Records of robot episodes
━━━━━━━━

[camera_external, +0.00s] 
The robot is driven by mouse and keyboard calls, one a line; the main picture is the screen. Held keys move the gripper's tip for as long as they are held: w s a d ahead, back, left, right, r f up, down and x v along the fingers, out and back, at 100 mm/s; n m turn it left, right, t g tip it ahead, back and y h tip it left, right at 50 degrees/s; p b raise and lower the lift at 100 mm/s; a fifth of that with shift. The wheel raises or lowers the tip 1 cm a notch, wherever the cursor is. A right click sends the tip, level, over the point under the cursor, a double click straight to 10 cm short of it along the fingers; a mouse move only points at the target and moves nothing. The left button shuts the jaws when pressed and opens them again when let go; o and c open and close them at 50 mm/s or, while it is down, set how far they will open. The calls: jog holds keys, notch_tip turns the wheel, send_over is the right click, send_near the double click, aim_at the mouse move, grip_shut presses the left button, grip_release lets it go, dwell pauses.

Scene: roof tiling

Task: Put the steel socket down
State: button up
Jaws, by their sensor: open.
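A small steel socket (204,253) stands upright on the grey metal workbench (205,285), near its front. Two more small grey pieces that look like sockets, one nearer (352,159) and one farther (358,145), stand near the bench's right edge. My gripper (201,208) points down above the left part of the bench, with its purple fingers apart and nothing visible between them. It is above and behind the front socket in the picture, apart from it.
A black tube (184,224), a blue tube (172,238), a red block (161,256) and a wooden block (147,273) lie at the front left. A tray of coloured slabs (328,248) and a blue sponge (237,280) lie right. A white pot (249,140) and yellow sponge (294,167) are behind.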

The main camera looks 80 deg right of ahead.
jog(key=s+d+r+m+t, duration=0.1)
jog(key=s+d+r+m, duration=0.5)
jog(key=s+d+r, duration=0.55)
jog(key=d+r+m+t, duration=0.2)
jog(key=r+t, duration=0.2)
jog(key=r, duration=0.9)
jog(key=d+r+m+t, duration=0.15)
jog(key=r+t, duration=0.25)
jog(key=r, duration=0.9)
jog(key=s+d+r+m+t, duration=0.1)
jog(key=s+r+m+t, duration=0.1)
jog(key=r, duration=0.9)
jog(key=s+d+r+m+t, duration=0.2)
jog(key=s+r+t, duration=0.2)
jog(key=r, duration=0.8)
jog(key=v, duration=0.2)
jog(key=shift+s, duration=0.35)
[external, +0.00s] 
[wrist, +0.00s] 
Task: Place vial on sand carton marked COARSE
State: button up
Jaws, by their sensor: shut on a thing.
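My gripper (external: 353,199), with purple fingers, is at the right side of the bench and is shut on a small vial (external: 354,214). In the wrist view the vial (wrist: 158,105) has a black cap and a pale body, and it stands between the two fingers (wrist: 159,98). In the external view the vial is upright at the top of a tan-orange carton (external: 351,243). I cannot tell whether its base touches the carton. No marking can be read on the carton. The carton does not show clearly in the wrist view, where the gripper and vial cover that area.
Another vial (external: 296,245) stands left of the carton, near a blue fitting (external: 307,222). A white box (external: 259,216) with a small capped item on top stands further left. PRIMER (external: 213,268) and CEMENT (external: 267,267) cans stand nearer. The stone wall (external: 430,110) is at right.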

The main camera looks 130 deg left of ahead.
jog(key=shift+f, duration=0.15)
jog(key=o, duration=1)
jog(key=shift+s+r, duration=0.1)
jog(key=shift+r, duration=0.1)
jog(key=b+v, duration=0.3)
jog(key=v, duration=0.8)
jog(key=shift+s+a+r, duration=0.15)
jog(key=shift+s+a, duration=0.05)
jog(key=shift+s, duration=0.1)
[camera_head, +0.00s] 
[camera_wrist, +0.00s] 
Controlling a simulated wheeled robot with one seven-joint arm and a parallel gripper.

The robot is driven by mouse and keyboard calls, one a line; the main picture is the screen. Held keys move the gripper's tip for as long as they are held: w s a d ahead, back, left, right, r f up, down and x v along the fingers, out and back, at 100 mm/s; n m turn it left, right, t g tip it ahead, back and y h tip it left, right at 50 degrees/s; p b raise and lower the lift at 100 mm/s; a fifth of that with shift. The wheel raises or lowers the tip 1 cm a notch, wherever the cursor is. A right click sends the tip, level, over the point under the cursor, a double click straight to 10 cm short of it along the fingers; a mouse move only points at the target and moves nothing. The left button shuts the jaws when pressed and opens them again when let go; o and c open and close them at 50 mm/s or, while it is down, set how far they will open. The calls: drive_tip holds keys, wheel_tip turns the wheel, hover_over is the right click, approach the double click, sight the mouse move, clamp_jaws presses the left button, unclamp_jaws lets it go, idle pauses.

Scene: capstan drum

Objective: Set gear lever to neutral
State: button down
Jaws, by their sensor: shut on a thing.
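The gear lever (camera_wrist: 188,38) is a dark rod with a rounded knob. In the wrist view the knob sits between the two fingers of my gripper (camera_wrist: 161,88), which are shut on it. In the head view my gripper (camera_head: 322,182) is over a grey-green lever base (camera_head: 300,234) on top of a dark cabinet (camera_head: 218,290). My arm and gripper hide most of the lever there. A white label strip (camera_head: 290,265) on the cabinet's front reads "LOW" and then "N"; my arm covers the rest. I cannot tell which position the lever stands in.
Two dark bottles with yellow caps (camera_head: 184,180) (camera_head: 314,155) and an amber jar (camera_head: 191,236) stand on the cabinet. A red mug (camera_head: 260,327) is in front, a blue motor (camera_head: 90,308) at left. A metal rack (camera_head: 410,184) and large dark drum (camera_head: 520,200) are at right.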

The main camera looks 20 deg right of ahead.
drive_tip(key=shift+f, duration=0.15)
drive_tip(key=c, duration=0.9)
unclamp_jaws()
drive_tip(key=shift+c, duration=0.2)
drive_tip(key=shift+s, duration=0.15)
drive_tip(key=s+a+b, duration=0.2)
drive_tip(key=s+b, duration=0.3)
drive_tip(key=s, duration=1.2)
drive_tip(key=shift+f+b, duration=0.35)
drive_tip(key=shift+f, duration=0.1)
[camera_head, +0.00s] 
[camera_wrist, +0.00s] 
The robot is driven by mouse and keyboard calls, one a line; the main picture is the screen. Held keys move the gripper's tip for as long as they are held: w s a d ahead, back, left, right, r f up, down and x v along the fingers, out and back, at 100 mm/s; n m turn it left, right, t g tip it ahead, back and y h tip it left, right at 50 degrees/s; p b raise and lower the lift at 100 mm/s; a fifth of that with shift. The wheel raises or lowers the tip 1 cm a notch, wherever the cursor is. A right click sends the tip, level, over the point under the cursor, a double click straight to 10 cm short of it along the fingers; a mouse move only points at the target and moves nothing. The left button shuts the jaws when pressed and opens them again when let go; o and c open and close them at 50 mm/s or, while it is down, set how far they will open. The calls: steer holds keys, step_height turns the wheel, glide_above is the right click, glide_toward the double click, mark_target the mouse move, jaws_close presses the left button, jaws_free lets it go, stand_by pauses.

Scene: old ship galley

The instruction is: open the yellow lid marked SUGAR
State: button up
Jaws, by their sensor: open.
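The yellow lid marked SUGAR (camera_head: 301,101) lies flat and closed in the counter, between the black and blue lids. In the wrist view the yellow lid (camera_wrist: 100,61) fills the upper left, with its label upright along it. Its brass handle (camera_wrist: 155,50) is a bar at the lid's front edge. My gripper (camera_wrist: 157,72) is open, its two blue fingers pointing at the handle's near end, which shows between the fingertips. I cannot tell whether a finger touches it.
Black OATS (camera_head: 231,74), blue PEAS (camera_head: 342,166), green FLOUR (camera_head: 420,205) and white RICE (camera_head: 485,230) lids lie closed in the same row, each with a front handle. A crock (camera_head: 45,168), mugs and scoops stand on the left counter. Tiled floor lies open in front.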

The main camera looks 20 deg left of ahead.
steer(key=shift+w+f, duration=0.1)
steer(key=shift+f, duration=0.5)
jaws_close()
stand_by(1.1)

━━━━━━━━

● **What you are asked to do**
The listing above should be transcribed in full, exactly as written.

● **Complete output**
[camera_external, +0.00s] 
The robot is driven by mouse and keyboard calls, one a line; the main picture is the screen. Held keys move the gripper's tip for as long as they are held: w s a d ahead, back, left, right, r f up, down and x v along the fingers, out and back, at 100 mm/s; n m turn it left, right, t g tip it ahead, back and y h tip it left, right at 50 degrees/s; p b raise and lower the lift at 100 mm/s; a fifth of that with shift. The wheel raises or lowers the tip 1 cm a notch, wherever the cursor is. A right click sends the tip, level, over the point under the cursor, a double click straight to 10 cm short of it along the fingers; a mouse move only points at the target and moves nothing. The left button shuts the jaws when pressed and opens them again when let go; o and c open and close them at 50 mm/s or, while it is down, set how far they will open. The calls: jog holds keys, notch_tip turns the wheel, send_over is the right click, send_near the double click, aim_at the mouse move, grip_shut presses the left button, grip_release lets it go, dwell pauses.

Scene: roof tiling

Task: Put the steel socket down
State: button up
Jaws, by their sensor: open.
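A small steel socket (204,253) stands upright on the grey metal workbench (205,285), near its front. Two more small grey pieces that look like sockets, one nearer (352,159) and one farther (358,145), stand near the bench's right edge. My gripper (201,208) points down above the left part of the bench, with its purple fingers apart and nothing visible between them. It is above and behind the front socket in the picture, apart from it.
A black tube (184,224), a blue tube (172,238), a red block (161,256) and a wooden block (147,273) lie at the front left. A tray of coloured slabs (328,248) and a blue sponge (237,280) lie right. A white pot (249,140) and yellow sponge (294,167) are behind.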

The main camera looks 80 deg right of ahead.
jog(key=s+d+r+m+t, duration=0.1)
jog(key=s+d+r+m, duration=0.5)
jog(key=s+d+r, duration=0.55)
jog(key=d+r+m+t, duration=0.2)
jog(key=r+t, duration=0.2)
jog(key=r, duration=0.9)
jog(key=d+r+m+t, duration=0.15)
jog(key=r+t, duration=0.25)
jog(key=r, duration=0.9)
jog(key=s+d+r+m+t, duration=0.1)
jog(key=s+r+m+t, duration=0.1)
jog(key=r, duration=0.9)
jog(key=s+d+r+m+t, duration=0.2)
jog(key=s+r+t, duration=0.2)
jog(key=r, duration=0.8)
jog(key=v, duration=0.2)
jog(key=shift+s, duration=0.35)
[external, +0.00s] 
[wrist, +0.00s] 
Task: Place vial on sand carton marked COARSE
State: button up
Jaws, by their sensor: shut on a thing.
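My gripper (external: 353,199), with purple fingers, is at the right side of the bench and is shut on a small vial (external: 354,214). In the wrist view the vial (wrist: 158,105) has a black cap and a pale body, and it stands between the two fingers (wrist: 159,98). In the external view the vial is upright at the top of a tan-orange carton (external: 351,243). I cannot tell whether its base touches the carton. No marking can be read on the carton. The carton does not show clearly in the wrist view, where the gripper and vial cover that area.
Another vial (external: 296,245) stands left of the carton, near a blue fitting (external: 307,222). A white box (external: 259,216) with a small capped item on top stands further left. PRIMER (external: 213,268) and CEMENT (external: 267,267) cans stand nearer. The stone wall (external: 430,110) is at right.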

The main camera looks 130 deg left of ahead.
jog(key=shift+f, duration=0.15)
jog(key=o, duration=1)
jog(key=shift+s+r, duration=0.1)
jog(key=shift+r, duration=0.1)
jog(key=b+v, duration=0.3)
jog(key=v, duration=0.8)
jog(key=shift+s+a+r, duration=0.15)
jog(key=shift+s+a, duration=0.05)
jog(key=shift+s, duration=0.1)
[camera_head, +0.00s] 
[camera_wrist, +0.00s] 
Controlling a simulated wheeled robot with one seven-joint arm and a parallel gripper.

The robot is driven by mouse and keyboard calls, one a line; the main picture is the screen. Held keys move the gripper's tip for as long as they are held: w s a d ahead, back, left, right, r f up, down and x v along the fingers, out and back, at 100 mm/s; n m turn it left, right, t g tip it ahead, back and y h tip it left, right at 50 degrees/s; p b raise and lower the lift at 100 mm/s; a fifth of that with shift. The wheel raises or lowers the tip 1 cm a notch, wherever the cursor is. A right click sends the tip, level, over the point under the cursor, a double click straight to 10 cm short of it along the fingers; a mouse move only points at the target and moves nothing. The left button shuts the jaws when pressed and opens them again when let go; o and c open and close them at 50 mm/s or, while it is down, set how far they will open. The calls: drive_tip holds keys, wheel_tip turns the wheel, hover_over is the right click, approach the double click, sight the mouse move, clamp_jaws presses the left button, unclamp_jaws lets it go, idle pauses.

Scene: capstan drum

Objective: Set gear lever to neutral
State: button down
Jaws, by their sensor: shut on a thing.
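The gear lever (camera_wrist: 188,38) is a dark rod with a rounded knob. In the wrist view the knob sits between the two fingers of my gripper (camera_wrist: 161,88), which are shut on it. In the head view my gripper (camera_head: 322,182) is over a grey-green lever base (camera_head: 300,234) on top of a dark cabinet (camera_head: 218,290). My arm and gripper hide most of the lever there. A white label strip (camera_head: 290,265) on the cabinet's front reads "LOW" and then "N"; my arm covers the rest. I cannot tell which position the lever stands in.
Two dark bottles with yellow caps (camera_head: 184,180) (camera_head: 314,155) and an amber jar (camera_head: 191,236) stand on the cabinet. A red mug (camera_head: 260,327) is in front, a blue motor (camera_head: 90,308) at left. A metal rack (camera_head: 410,184) and large dark drum (camera_head: 520,200) are at right.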

The main camera looks 20 deg right of ahead.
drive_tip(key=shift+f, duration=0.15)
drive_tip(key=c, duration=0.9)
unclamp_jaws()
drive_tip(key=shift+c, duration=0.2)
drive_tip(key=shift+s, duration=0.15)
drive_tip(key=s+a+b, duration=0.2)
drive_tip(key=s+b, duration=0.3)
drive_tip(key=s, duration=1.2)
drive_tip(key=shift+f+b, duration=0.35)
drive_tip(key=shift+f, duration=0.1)
[camera_head, +0.00s] 
[camera_wrist, +0.00s] 
The robot is driven by mouse and keyboard calls, one a line; the main picture is the screen. Held keys move the gripper's tip for as long as they are held: w s a d ahead, back, left, right, r f up, down and x v along the fingers, out and back, at 100 mm/s; n m turn it left, right, t g tip it ahead, back and y h tip it left, right at 50 degrees/s; p b raise and lower the lift at 100 mm/s; a fifth of that with shift. The wheel raises or lowers the tip 1 cm a notch, wherever the cursor is. A right click sends the tip, level, over the point under the cursor, a double click straight to 10 cm short of it along the fingers; a mouse move only points at the target and moves nothing. The left button shuts the jaws when pressed and opens them again when let go; o and c open and close them at 50 mm/s or, while it is down, set how far they will open. The calls: steer holds keys, step_height turns the wheel, glide_above is the right click, glide_toward the double click, mark_target the mouse move, jaws_close presses the left button, jaws_free lets it go, stand_by pauses.

Scene: old ship galley

The instruction is: open the yellow lid marked SUGAR
State: button up
Jaws, by their sensor: open.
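The yellow lid marked SUGAR (camera_head: 301,101) lies flat and closed in the counter, between the black and blue lids. In the wrist view the yellow lid (camera_wrist: 100,61) fills the upper left, with its label upright along it. Its brass handle (camera_wrist: 155,50) is a bar at the lid's front edge. My gripper (camera_wrist: 157,72) is open, its two blue fingers pointing at the handle's near end, which shows between the fingertips. I cannot tell whether a finger touches it.
Black OATS (camera_head: 231,74), blue PEAS (camera_head: 342,166), green FLOUR (camera_head: 420,205) and white RICE (camera_head: 485,230) lids lie closed in the same row, each with a front handle. A crock (camera_head: 45,168), mugs and scoops stand on the left counter. Tiled floor lies open in front.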

The main camera looks 20 deg left of ahead.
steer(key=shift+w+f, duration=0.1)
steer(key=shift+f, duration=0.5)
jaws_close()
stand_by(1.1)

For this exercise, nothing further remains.